Given instruction »
Write out the data below exactly as given, without any of its pictures.

-------- Provided entries

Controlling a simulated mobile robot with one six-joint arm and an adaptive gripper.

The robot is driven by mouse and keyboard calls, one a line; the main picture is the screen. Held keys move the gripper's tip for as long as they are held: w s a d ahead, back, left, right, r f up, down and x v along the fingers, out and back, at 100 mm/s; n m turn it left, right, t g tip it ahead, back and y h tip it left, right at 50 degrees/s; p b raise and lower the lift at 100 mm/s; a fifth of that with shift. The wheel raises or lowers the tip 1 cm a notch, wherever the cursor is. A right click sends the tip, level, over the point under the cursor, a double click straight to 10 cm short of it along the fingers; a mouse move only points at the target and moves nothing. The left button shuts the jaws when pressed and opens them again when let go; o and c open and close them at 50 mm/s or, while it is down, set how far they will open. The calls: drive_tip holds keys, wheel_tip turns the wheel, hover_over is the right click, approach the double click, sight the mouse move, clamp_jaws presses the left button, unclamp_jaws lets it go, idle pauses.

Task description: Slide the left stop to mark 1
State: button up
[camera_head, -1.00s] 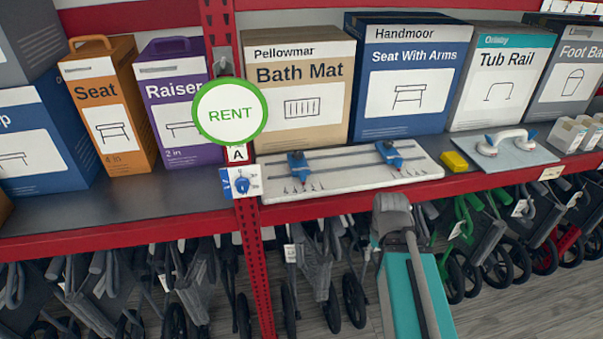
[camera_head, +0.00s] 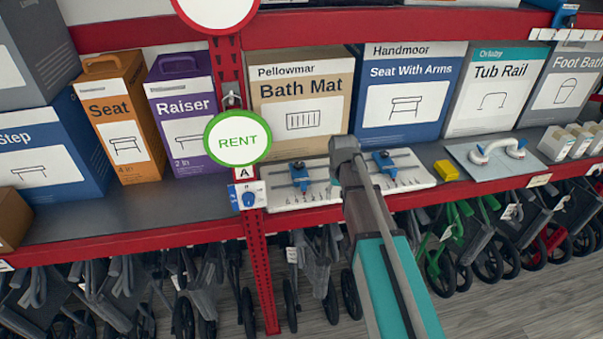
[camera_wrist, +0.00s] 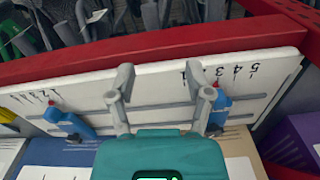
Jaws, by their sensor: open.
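The white board (camera_head: 415,182) lies on the shelf with two blue stops on its grey rails. The left stop (camera_head: 301,177) is at its left part; in the wrist view it shows at right (camera_wrist: 218,108), its red tip near mark 3. Mark 1 (camera_wrist: 183,77) is to its left there. The right stop (camera_head: 384,163) also shows at left in the wrist view (camera_wrist: 70,122). My gripper (camera_head: 343,148) is open and empty over the board between the stops. In the wrist view its right finger is close beside the left stop; contact cannot be told.
The red shelf edge (camera_head: 300,217) runs in front of the board. Boxes such as Bath Mat (camera_head: 300,110) stand behind it. A post with a round RENT sign (camera_head: 238,137) is at left. A yellow block (camera_head: 446,170) lies to the right.

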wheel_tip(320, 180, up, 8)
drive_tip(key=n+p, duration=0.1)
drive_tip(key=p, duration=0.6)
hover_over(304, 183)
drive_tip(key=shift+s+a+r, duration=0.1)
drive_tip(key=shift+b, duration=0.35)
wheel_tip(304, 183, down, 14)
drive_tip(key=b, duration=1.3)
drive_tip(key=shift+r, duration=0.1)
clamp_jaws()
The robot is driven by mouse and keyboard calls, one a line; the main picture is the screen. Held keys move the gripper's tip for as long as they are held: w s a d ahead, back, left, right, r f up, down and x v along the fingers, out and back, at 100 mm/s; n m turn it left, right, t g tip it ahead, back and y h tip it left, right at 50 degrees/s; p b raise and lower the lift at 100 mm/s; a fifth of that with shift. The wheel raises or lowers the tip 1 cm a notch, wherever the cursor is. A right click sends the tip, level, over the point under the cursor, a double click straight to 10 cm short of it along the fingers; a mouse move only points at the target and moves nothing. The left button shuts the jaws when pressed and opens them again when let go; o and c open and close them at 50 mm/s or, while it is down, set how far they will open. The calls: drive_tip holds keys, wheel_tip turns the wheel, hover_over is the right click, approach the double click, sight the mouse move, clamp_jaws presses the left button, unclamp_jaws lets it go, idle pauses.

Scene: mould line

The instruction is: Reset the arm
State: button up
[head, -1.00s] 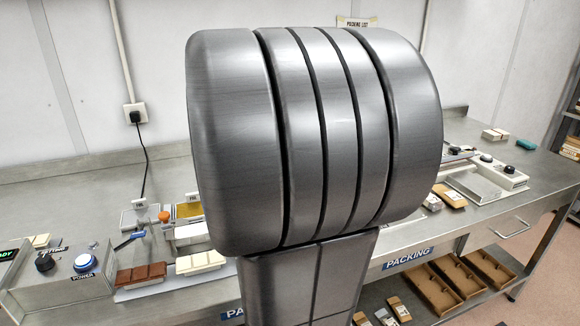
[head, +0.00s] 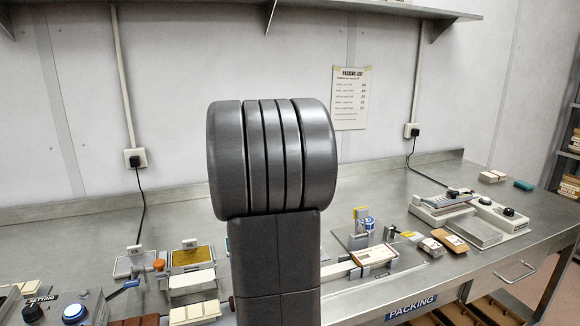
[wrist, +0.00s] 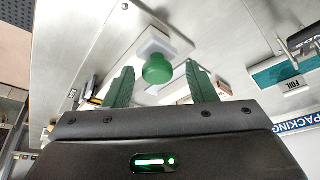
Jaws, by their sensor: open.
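My gripper (wrist: 160,64) shows in the wrist view with its two green fingers spread apart. No object touches the fingers. A green round knob (wrist: 157,72) on a white base appears beyond the gap between them; how far off it is I cannot tell. In the head view my grey arm stands upright in the middle, and the gripper itself is hidden.
A steel bench (head: 400,290) runs along the wall. On it are a weighing device (head: 470,222), a card box (head: 450,241), an orange-knobbed fixture (head: 158,265) and white bars (head: 195,311). A notice (head: 350,97) hangs on the wall. A shelf (head: 440,14) spans above.

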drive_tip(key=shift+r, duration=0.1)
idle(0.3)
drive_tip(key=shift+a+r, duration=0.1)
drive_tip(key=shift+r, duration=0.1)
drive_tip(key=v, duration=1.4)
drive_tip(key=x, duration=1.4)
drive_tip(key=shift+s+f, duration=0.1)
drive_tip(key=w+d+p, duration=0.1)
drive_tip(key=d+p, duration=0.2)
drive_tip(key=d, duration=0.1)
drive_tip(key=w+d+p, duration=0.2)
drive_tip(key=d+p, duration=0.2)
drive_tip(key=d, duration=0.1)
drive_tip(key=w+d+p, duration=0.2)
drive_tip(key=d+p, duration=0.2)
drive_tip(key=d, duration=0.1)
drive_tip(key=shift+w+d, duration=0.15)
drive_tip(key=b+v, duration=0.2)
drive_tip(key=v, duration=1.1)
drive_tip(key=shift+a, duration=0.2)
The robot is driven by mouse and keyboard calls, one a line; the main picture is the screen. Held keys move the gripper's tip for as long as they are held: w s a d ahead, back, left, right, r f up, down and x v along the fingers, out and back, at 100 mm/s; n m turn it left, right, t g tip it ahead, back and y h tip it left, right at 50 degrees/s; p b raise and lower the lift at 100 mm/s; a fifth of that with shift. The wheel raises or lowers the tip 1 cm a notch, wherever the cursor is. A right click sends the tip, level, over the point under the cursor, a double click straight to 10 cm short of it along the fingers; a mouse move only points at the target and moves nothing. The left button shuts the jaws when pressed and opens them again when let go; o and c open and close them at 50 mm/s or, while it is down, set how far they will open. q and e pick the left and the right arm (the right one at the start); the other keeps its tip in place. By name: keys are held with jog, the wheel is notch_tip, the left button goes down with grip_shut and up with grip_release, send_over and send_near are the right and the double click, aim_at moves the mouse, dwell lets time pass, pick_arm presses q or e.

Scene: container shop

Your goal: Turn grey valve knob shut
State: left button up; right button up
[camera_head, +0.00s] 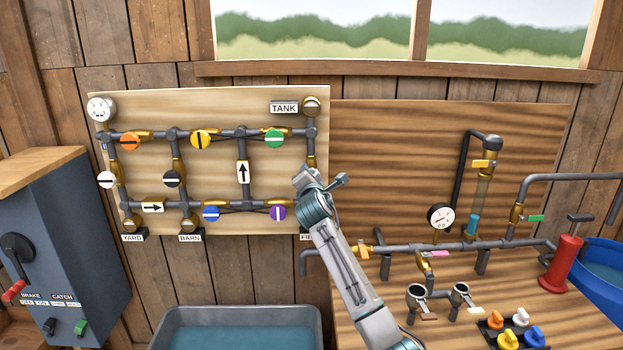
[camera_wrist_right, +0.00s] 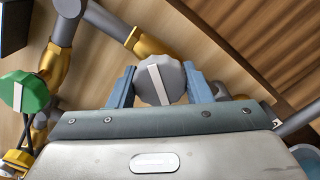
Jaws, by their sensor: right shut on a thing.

----------------

Task solution »
Controlling a simulated mobile robot with one six-joint arm and an adaptive gripper.

The robot is driven by mouse and keyboard calls, one a line; the main picture is the screen. Held keys move the gripper's tip for as long as they are held: w s a d ahead, back, left, right, r f up, down and x v along the fingers, out and back, at 100 mm/s; n m turn it left, right, t g tip it ahead, back and y h tip it left, right at 50 degrees/s; p b raise and lower the lift at 100 mm/s; a fifth of that with shift. The wheel raises or lowers the tip 1 cm a notch, wherever the cursor is. A right click sends the tip, level, over the point under the cursor, a double click straight to 10 cm short of it along the fingers; a mouse move only points at the target and moves nothing. The left button shuts the jaws when pressed and opens them again when let go; o and c open and close them at 50 mm/s or, while it is down, set how far they will open. The calls: drive_tip holds keys, wheel_tip turns the wheel, hover_over is the right click, approach the double click, sight the mouse move, clamp_jaws presses the left button, unclamp_jaws lets it go, idle pauses.

Task description: Slide the left stop to mark 1
State: button up
[camera_head, -1.00s] 
[camera_head, +0.00s] 
[camera_wrist, +0.00s] 
Jaws, by their sensor: open.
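The white board (camera_head: 415,182) lies on the shelf with two blue stops on its grey rails. The left stop (camera_head: 301,177) is at its left part; in the wrist view it shows at right (camera_wrist: 218,108), its red tip near mark 3. Mark 1 (camera_wrist: 183,77) is to its left there. The right stop (camera_head: 384,163) also shows at left in the wrist view (camera_wrist: 70,122). My gripper (camera_head: 343,148) is open and empty over the board between the stops. In the wrist view its right finger is close beside the left stop; contact cannot be told.
The red shelf edge (camera_head: 300,217) runs in front of the board. Boxes such as Bath Mat (camera_head: 300,110) stand behind it. A post with a round RENT sign (camera_head: 238,137) is at left. A yellow block (camera_head: 446,170) lies to the right.

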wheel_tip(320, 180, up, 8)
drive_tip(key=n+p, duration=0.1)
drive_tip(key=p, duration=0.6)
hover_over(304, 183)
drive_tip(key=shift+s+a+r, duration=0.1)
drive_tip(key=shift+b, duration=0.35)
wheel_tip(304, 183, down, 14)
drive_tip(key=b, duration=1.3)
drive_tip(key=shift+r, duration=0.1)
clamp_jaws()
The robot is driven by mouse and keyboard calls, one a line; the main picture is the screen. Held keys move the gripper's tip for as long as they are held: w s a d ahead, back, left, right, r f up, down and x v along the fingers, out and back, at 100 mm/s; n m turn it left, right, t g tip it ahead, back and y h tip it left, right at 50 degrees/s; p b raise and lower the lift at 100 mm/s; a fifth of that with shift. The wheel raises or lowers the tip 1 cm a notch, wherever the cursor is. A right click sends the tip, level, over the point under the cursor, a double click straight to 10 cm short of it along the fingers; a mouse move only points at the target and moves nothing. The left button shuts the jaws when pressed and opens them again when let go; o and c open and close them at 50 mm/s or, while it is down, set how far they will open. The calls: drive_tip holds keys, wheel_tip turns the wheel, hover_over is the right click, approach the double click, sight the mouse move, clamp_jaws presses the left button, unclamp_jaws lets it go, idle pauses.

Scene: mould line

The instruction is: Reset the arm
State: button up
[head, -1.00s] 
[head, +0.00s] 
[wrist, +0.00s] 
Jaws, by their sensor: open.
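My gripper (wrist: 160,64) shows in the wrist view with its two green fingers spread apart. No object touches the fingers. A green round knob (wrist: 157,72) on a white base appears beyond the gap between them; how far off it is I cannot tell. In the head view my grey arm stands upright in the middle, and the gripper itself is hidden.
A steel bench (head: 400,290) runs along the wall. On it are a weighing device (head: 470,222), a card box (head: 450,241), an orange-knobbed fixture (head: 158,265) and white bars (head: 195,311). A notice (head: 350,97) hangs on the wall. A shelf (head: 440,14) spans above.

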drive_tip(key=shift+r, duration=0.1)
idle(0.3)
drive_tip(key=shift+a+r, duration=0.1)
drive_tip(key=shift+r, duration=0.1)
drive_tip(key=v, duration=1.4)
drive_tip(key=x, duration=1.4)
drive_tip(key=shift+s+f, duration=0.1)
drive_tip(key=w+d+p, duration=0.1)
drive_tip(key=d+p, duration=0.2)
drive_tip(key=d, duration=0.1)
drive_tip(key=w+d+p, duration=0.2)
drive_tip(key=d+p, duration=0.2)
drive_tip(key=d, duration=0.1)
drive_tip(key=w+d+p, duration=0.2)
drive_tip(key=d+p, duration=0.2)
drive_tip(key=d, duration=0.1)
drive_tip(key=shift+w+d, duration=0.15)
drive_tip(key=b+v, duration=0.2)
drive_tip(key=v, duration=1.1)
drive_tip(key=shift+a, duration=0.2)
The robot is driven by mouse and keyboard calls, one a line; the main picture is the screen. Held keys move the gripper's tip for as long as they are held: w s a d ahead, back, left, right, r f up, down and x v along the fingers, out and back, at 100 mm/s; n m turn it left, right, t g tip it ahead, back and y h tip it left, right at 50 degrees/s; p b raise and lower the lift at 100 mm/s; a fifth of that with shift. The wheel raises or lowers the tip 1 cm a notch, wherever the cursor is. A right click sends the tip, level, over the point under the cursor, a double click straight to 10 cm short of it along the fingers; a mouse move only points at the target and moves nothing. The left button shuts the jaws when pressed and opens them again when let go; o and c open and close them at 50 mm/s or, while it is down, set how far they will open. q and e pick the left and the right arm (the right one at the start); the other keeps its tip in place. By name: keys are held with jog, the wheel is notch_tip, the left button goes down with grip_shut and up with grip_release, send_over and send_near are the right and the double click, aim_at moves the mouse, dwell lets time pass, pick_arm presses q or e.

Scene: container shop

Your goal: Turn grey valve knob shut
State: left button up; right button up
[camera_head, +0.00s] 
[camera_wrist_right, +0.00s] 
Jaws, by their sensor: right shut on a thing.

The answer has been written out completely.